▶ [Problem statement] Your task is to reproduce the material exactly.

▶ [Dataset extract]

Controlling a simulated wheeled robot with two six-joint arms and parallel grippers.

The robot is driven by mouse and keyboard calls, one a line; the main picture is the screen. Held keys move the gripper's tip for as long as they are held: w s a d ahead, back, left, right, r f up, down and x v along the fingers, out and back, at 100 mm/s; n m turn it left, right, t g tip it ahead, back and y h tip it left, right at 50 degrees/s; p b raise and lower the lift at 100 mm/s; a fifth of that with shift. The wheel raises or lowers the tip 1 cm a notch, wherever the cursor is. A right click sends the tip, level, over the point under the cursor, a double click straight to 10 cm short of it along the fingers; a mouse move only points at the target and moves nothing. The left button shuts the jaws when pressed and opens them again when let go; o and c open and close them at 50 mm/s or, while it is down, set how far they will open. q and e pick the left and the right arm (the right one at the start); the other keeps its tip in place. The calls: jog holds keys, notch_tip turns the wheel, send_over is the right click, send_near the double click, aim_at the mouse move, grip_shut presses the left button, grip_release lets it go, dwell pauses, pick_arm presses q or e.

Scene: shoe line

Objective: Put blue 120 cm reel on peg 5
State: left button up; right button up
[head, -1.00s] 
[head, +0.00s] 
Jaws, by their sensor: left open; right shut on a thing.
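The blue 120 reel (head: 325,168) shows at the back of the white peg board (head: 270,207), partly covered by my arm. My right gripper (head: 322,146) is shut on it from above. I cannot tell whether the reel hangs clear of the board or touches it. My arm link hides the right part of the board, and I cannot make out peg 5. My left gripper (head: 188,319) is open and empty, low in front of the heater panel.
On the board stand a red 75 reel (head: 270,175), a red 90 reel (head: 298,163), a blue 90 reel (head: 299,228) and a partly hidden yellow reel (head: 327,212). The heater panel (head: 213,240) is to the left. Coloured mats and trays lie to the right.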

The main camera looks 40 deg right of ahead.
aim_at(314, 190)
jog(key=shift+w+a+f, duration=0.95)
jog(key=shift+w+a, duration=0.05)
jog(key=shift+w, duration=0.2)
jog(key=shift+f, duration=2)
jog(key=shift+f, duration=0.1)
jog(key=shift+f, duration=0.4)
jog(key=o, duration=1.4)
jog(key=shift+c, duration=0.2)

▶ [Full answer]
Controlling a simulated wheeled robot with two six-joint arms and parallel grippers.

The robot is driven by mouse and keyboard calls, one a line; the main picture is the screen. Held keys move the gripper's tip for as long as they are held: w s a d ahead, back, left, right, r f up, down and x v along the fingers, out and back, at 100 mm/s; n m turn it left, right, t g tip it ahead, back and y h tip it left, right at 50 degrees/s; p b raise and lower the lift at 100 mm/s; a fifth of that with shift. The wheel raises or lowers the tip 1 cm a notch, wherever the cursor is. A right click sends the tip, level, over the point under the cursor, a double click straight to 10 cm short of it along the fingers; a mouse move only points at the target and moves nothing. The left button shuts the jaws when pressed and opens them again when let go; o and c open and close them at 50 mm/s or, while it is down, set how far they will open. q and e pick the left and the right arm (the right one at the start); the other keeps its tip in place. The calls: jog holds keys, notch_tip turns the wheel, send_over is the right click, send_near the double click, aim_at the mouse move, grip_shut presses the left button, grip_release lets it go, dwell pauses, pick_arm presses q or e.

Scene: shoe line

Objective: Put blue 120 cm reel on peg 5
State: left button up; right button up
[head, -1.00s] 
[head, +0.00s] 
Jaws, by their sensor: left open; right shut on a thing.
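The blue 120 reel (head: 325,168) shows at the back of the white peg board (head: 270,207), partly covered by my arm. My right gripper (head: 322,146) is shut on it from above. I cannot tell whether the reel hangs clear of the board or touches it. My arm link hides the right part of the board, and I cannot make out peg 5. My left gripper (head: 188,319) is open and empty, low in front of the heater panel.
On the board stand a red 75 reel (head: 270,175), a red 90 reel (head: 298,163), a blue 90 reel (head: 299,228) and a partly hidden yellow reel (head: 327,212). The heater panel (head: 213,240) is to the left. Coloured mats and trays lie to the right.

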The main camera looks 40 deg right of ahead.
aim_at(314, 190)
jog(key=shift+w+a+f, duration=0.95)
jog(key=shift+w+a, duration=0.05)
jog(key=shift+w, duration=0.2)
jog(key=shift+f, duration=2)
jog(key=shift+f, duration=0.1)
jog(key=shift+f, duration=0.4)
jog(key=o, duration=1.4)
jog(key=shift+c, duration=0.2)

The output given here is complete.